Muito embora a resistência aos deslocamentos seja significativa, boa parte das entrevistas mostrou que os camponeses são levados a sair pela crença no “desenvolvimento do país”. O Estado fortalece essa narrativa e aqueles que tentam resistir ou questionar as concessões logo são repreendidos e censurados por se “colocarem contra o desenvolvimento”, o interesse nacional. A esperança nos empregos gerados e em ações de responsabilidade social empresarial tem operado, também, como fatores de convencimento. O Estado, em parceria e sociedade com atores privados, tem tido um papel central na construção do discurso do interesse público, bem como na agilização das negociações.
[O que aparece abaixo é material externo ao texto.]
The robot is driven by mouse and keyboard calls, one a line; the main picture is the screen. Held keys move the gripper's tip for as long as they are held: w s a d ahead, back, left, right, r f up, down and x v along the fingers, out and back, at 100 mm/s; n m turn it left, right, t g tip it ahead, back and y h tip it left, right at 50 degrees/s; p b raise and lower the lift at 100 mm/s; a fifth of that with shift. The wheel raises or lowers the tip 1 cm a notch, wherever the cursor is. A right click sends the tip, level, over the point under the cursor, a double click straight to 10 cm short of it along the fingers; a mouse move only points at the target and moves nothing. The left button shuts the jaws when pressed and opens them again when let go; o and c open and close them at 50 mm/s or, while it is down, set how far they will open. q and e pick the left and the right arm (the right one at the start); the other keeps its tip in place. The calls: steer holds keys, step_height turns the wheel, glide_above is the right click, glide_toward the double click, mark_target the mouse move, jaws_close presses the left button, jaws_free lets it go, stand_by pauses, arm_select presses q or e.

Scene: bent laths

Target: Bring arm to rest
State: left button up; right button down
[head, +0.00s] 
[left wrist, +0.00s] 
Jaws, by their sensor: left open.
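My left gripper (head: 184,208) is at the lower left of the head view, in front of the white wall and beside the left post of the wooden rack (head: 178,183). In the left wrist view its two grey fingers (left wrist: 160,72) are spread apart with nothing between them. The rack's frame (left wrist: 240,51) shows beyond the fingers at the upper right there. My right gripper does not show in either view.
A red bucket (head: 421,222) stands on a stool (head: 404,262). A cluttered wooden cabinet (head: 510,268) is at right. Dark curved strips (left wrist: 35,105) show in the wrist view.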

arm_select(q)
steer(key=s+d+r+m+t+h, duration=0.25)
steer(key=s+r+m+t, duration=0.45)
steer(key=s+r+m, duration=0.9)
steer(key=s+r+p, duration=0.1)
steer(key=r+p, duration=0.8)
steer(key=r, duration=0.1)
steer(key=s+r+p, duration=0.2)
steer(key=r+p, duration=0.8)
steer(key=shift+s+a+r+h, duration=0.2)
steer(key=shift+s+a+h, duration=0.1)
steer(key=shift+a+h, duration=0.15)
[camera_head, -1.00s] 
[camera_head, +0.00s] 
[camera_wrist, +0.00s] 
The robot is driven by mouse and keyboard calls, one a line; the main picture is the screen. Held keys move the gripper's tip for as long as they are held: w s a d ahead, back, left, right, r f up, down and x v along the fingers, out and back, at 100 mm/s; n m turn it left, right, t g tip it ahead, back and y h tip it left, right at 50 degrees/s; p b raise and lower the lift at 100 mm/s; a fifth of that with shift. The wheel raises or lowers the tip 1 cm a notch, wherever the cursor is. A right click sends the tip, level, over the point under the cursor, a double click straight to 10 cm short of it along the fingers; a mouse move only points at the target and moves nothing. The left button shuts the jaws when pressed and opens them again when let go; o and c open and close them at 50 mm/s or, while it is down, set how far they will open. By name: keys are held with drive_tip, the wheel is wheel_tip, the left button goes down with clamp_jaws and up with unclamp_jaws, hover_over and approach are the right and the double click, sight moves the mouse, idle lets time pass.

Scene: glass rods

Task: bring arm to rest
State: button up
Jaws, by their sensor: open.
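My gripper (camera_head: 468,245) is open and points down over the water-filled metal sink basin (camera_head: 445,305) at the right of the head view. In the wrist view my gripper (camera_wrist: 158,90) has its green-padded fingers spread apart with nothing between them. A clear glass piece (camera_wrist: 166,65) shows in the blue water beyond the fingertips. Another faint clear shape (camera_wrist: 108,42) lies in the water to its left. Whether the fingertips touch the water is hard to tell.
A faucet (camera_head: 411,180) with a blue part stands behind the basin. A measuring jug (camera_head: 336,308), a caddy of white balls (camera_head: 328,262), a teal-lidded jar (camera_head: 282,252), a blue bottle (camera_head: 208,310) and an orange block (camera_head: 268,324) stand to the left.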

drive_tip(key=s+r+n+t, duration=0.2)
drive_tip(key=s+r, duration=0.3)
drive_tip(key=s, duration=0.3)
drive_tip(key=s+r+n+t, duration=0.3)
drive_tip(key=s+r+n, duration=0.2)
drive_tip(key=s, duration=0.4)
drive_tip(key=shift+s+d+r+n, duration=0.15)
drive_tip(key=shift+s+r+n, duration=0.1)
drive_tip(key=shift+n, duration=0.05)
As entrevistas realizadas demonstram, contudo, que ainda que o emprego tenha sido uma promessa repetida constantemente e com grande repercussão nas comunidades, as vagas geradas foram insuficientes e temporárias. Uma agricultora com a qual conversamos em Kambalatsitsi, por exemplo, nos contou que há alguns meses seu marido, que trabalhava na machamba, passara a prestar serviços para a CDN controlando a “invasão” da linha férrea por crianças e animais. Não obstante a existência da crítica e do ceticismo com relação ao corredor, há também a crença e a esperança na criação de emprego, o que ganha peso diante da falta de oportunidades e de trabalho no meio rural moçambicano, em particular, em se tratando dos jovens. Segundo relato “Algumas pessoas foram trabalhar na obra, nas empresas. Alguns se inscreveram e eles aceitaram. Mas não foram muitos. Muita gente se inscreveu, mas não conseguiu nada. Nunca foram chamados” (informação verbal, senhor entrevistado em Cuamba).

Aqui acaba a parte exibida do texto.